REQUEST: Filter the data below for the string "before" and copy each matching line.

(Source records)
· · · · ·

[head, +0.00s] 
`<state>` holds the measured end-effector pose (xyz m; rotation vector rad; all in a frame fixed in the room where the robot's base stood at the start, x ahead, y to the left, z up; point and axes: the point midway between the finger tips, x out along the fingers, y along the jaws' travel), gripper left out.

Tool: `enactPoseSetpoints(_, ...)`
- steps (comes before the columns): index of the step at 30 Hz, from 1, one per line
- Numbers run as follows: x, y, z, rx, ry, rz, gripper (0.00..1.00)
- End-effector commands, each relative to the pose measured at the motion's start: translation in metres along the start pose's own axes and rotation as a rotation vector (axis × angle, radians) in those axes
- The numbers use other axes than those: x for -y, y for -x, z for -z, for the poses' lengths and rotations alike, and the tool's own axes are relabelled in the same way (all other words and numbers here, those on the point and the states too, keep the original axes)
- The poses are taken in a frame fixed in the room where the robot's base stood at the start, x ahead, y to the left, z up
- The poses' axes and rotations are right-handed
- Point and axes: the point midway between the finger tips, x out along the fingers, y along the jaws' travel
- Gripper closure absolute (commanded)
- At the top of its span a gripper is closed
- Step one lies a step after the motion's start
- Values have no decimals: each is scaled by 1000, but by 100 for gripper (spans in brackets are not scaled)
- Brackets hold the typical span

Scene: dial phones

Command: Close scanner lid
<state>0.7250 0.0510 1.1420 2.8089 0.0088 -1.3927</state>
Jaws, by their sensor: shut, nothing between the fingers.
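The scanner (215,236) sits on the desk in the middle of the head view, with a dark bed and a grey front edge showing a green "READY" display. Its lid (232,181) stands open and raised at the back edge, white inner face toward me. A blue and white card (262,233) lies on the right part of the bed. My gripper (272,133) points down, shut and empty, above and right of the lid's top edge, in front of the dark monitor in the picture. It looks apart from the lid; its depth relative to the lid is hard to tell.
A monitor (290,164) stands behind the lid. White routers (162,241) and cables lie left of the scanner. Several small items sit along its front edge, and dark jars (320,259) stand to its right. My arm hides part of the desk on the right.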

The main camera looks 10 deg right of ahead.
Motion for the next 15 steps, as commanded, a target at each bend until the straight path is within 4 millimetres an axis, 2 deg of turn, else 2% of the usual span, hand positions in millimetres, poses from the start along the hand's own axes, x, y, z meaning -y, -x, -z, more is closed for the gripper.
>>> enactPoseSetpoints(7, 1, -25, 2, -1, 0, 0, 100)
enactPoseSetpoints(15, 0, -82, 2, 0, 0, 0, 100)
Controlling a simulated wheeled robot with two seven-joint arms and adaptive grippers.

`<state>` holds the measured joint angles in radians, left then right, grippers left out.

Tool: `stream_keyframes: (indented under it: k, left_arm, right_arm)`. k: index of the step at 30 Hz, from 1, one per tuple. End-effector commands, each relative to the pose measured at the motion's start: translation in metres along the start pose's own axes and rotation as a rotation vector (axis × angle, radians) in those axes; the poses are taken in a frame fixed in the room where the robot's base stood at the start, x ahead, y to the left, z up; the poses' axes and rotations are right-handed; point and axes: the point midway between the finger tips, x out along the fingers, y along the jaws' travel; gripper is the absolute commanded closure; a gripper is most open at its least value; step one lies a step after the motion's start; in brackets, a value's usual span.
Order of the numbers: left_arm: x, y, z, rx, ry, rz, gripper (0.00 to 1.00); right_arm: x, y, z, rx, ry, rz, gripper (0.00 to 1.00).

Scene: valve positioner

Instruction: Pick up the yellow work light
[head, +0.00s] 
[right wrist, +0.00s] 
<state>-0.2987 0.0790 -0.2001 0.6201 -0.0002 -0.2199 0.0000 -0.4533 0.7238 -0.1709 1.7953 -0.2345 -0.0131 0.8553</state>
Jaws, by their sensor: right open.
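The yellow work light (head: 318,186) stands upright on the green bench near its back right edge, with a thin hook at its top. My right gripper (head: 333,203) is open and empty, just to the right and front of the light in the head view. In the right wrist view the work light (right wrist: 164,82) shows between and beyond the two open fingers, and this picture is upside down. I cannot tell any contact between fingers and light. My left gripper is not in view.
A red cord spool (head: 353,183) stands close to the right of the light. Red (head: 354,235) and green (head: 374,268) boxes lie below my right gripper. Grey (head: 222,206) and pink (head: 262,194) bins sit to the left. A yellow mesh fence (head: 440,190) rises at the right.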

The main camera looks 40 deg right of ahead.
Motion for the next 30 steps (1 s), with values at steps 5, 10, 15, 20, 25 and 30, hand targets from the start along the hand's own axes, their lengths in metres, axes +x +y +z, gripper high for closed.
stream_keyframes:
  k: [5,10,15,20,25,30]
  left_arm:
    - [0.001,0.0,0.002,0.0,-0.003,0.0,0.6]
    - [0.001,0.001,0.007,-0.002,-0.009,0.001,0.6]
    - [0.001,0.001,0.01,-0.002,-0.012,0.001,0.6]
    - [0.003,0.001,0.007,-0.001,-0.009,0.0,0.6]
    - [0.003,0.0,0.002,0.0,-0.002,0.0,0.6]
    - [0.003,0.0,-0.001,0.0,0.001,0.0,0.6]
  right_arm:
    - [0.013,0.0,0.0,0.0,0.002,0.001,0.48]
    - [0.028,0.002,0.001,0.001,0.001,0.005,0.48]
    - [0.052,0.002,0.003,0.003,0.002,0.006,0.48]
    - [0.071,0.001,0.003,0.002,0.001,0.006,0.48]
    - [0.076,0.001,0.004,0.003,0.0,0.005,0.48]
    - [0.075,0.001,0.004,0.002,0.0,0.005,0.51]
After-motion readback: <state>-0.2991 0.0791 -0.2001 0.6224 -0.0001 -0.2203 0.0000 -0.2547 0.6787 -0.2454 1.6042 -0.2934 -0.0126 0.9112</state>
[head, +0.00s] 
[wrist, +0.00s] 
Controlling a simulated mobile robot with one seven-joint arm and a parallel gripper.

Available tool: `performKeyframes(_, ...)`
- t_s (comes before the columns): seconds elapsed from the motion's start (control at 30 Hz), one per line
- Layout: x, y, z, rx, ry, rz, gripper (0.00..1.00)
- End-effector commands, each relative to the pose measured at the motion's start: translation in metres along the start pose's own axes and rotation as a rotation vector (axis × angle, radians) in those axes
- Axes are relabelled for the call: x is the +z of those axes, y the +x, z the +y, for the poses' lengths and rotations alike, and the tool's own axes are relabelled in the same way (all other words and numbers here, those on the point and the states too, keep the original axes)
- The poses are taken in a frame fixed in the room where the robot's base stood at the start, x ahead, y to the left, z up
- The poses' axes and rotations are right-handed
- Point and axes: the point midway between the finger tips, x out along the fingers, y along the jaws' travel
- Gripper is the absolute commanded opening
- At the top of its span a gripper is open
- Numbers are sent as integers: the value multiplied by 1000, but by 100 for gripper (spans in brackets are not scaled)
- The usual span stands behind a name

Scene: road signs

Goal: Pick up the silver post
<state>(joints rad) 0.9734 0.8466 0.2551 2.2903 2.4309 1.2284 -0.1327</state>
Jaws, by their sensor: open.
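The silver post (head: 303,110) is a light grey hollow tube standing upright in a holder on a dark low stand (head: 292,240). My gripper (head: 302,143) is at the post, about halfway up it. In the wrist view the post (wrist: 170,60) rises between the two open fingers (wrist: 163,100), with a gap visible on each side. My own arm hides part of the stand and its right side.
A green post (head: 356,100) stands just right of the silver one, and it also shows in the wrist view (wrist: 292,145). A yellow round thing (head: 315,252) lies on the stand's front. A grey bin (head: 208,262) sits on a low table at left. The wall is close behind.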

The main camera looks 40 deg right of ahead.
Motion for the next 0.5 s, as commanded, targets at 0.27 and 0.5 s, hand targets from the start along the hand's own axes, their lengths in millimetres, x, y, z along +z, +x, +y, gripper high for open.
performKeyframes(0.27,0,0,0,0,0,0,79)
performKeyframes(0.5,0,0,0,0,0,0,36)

· · · · ·

TASK ANSWER:
- steps (comes before the columns): index of the step at 30 Hz, from 1, one per line
- t_s (comes before the columns): seconds elapsed from the motion's start (control at 30 Hz), one per line

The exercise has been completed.